In the illustrated embodiment, as shown in FIG. 2A, spinner 204 is the nose tip of spinner assembly 150. That is, spinner 204 is itself the upstream-most portion of spinner assembly 150. Such a configuration—with the spinner 204 itself comprising the upstream-most portion of spinner assembly—can further reduce or inhibit sludge accumulation and can require fewer parts than conventional downhole flowmeter spinner assemblies (in which the spinner is connected at both the front and back ends to its support). In the illustrated embodiment, as shown in FIG. 2B, hub 210 has a forward (upstream) portion (212) with spherically blunted conic shape and a main body 214 having a barrel shape. In some embodiments, hub 210 is a one-piece construction comprising forward portion 212 and main body 214. In other embodiments, hub 210 can comprise multiple pieces. For example, in some embodiments, forward portion 212 of the hub can is a separate conic shroud that is connected to (and therefore rotates with) the barrel-shaped main body 214. In some embodiments, hub 210 and blades 220 are a one-piece unit. In some embodiments, each of the plurality of pitched blades are separate units attached to hub 210. Blades 220 can, in some embodiments, be comprised of a reinforced, heat-resistant plastic, carbon fiber, and/or metal.

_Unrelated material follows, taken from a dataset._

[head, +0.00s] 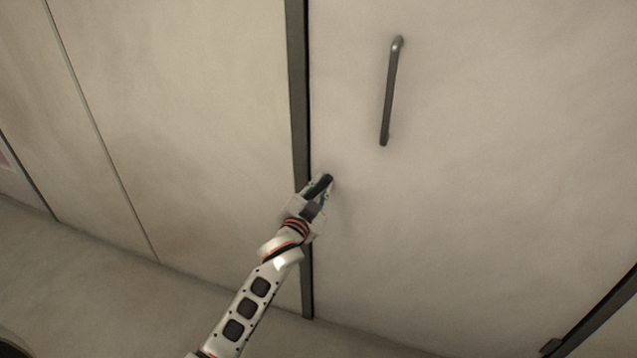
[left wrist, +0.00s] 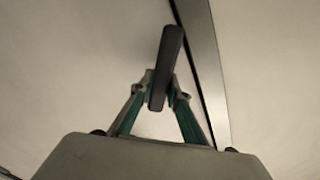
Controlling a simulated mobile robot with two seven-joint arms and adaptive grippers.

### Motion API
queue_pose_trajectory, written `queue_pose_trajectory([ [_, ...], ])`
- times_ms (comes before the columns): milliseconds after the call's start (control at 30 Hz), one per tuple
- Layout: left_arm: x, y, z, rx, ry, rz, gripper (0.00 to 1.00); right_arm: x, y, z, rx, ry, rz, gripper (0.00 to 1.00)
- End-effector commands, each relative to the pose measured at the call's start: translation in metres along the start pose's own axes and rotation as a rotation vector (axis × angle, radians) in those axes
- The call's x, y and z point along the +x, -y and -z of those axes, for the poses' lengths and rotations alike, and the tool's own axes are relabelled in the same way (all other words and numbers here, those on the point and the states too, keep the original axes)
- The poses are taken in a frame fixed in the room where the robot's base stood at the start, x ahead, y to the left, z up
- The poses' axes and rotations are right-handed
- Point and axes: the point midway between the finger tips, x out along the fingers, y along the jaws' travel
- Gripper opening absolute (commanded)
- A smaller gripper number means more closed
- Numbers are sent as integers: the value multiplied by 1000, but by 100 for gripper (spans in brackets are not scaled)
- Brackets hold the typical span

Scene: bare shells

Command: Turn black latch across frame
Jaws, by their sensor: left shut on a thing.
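The black latch (left wrist: 167,60) is a short dark bar on the pale door, close beside the dark frame strip (left wrist: 205,60). In the left wrist view it stands nearly upright, tilted a little, and does not lie across the strip. My left gripper (left wrist: 161,92) is shut on the latch, one teal-lined finger on each side. In the head view the latch (head: 321,184) sticks out past my left gripper (head: 315,195), just right of the frame strip (head: 298,90); its lower part is hidden by the gripper. My right gripper is not in view.
A dark bar handle (head: 390,95) is fixed on the door (head: 480,180), above and right of the latch. A pale wall panel (head: 190,120) lies left of the frame strip. Bare floor (head: 120,290) shows at lower left. Another dark strip (head: 600,315) is at lower right.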

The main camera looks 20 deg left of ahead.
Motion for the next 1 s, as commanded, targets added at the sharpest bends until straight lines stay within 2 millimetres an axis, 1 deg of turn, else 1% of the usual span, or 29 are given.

Blades 220 can be sized and configured to as to eliminate or reduce the adhesion of sludge on the spinner and spinner assembly. In some embodiments, spinner 204 can have three blades or four blades. In other embodiments, spinner 204 can have a greater or lesser number of blades. In some embodiments, pitched blades 220 can each be in the shape of a hydrofoil or airfoil, and/or can be cambered (curved). In some embodiments, pitched blades 220 can be skewed blades. In some embodiments, pitched blades 220 can have a pitch of approximately forty (40) degrees; other embodiments can include blades of greater or lesser pitch. In some embodiments, the blades can have a thickness of less than about 0.8 millimeters. In some embodiments, pitched blades 220 can have a length of about 1 centimeter and a width of about 0.5 centimeters. In some embodiments, spinner 204 can have a diameter of about 2.3 centimeters. In some embodiments, hub 210 can have a diameter of about 0.5 centimeters.



FIG. 3 is a process flowchart of an example of a method for determining a velocity of wellbore fluid flow in accordance with an embodiment of the present disclosure. At step 302, an oleophobic coating, such as oleophobic coating 250, as described above is disposed on the blades and hub of a spinner or spinners, and the spinners attached to a spinner assembly of a downhole flowmeter assembly, such as flowmeter assembly 140. At step 304, the flowmeter is disposed in a wellbore. At step 306, if the flowmeter assembly has a multi-spinner, deployable arm configuration as shown in FIG. 1, the arm is deployed, exposing the spinners to the layers of fluid flow. At step 308, the velocity of fluid flow and flow rate is determined based on the speed of rotation of the spinner or spinners.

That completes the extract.